Ce n’est pas un hasard si les étrangers voient leurs libertés annihilées au profit du collectif.

Dans ce processus, l’isolement exercera une part importante. Dès le deuxième acte, les disparitions vont s’accumuler, prostrant les membres restants. Leurs positions vulnérables feront d’eux des proies idéales. Ari Aster traduira cette sensation dans l’espace-temps de son récit : dès que nous entrons à Harga, nos héros n’existent déjà plus pour l’extérieur. Jusqu’à la dernière image du film, nous ne sortirons plus du village.

De tous, c’est Dani, la plus vulnérable (en apparence) qui en fera les frais. Ce qui n’a pas échappé à Pelle…

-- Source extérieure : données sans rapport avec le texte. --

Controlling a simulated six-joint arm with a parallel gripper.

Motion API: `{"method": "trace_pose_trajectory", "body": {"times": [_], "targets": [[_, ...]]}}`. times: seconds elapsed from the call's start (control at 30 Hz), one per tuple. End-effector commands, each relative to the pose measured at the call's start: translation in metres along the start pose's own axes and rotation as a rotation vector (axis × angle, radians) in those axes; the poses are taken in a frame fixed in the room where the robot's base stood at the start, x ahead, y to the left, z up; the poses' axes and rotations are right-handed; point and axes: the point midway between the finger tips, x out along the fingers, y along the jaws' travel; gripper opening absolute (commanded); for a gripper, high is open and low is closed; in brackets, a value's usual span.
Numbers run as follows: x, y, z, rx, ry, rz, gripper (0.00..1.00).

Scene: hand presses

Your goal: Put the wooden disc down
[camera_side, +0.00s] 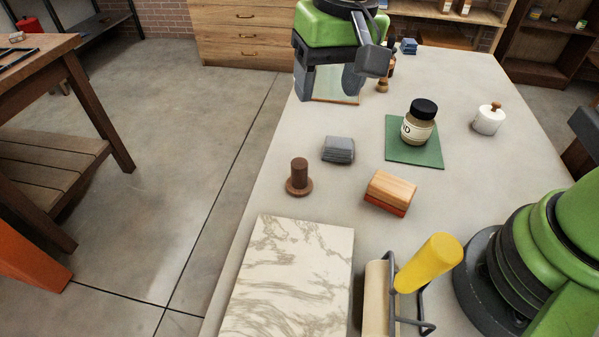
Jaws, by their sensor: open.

Au milieu du film, excédée et inquiète, elle range ses affaires. Pelle la rejoint et, tout en entrant en empathie avec elle, l’enjoint à se confier. Ayant connaissance de la tragédie qui l’a frappé, il raconte à la jeune fille qu’il a également perdu ses parents, créant ainsi une connivence. S’il a pu surmonter cette épreuve douloureuse grâce à la communauté, elle le peut aussi. Et c’est ainsi qu’il va la convaincre de rester.

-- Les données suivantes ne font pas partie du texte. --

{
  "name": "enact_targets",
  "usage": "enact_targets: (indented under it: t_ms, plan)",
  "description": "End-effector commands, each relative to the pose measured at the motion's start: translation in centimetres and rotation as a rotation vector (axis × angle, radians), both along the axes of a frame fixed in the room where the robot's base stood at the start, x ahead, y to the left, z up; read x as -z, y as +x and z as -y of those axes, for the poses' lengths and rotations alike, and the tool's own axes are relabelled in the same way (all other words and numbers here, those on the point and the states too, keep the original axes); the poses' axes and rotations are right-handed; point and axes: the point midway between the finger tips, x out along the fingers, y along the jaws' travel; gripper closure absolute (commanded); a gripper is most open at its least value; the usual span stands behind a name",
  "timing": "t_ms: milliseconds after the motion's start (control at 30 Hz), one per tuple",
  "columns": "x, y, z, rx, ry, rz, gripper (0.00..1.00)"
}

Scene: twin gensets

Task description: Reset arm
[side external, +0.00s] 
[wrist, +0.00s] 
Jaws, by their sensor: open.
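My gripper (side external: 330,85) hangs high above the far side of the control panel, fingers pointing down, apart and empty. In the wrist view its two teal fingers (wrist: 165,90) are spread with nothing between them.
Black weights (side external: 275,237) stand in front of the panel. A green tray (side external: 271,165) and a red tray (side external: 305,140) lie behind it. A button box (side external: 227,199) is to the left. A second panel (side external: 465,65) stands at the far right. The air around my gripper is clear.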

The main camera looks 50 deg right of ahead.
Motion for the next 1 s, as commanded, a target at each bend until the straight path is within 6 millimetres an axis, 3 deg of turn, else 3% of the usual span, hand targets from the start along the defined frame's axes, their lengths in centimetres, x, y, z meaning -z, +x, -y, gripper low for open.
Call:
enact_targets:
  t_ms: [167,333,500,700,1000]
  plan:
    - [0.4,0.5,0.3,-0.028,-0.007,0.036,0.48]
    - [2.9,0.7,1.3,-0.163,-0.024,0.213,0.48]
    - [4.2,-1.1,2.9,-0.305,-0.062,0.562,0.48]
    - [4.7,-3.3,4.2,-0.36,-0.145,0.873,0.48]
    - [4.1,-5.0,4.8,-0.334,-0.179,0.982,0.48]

Sous couvert d’amitié, il est donc bien question de chantage et de manipulation. Mais jusque-là est-ce vraiment une surprise ?

II- Cycle de la mort

Midsommar, dès la première demi-heure, place l’intrigue sous le sceau de la mort. Après un mystérieux message, Dani, angoissée, n’a plus de nouvelles de sa sœur… jusqu’au dénouement du mystère qui sera terrible : elle apprendra que cette dernière s’est suicidée par intoxication en emportant ses deux parents. Il sera donc question de deuil, avec tout ce que cela entraîne : tristesse, vulnérabilité, confusion…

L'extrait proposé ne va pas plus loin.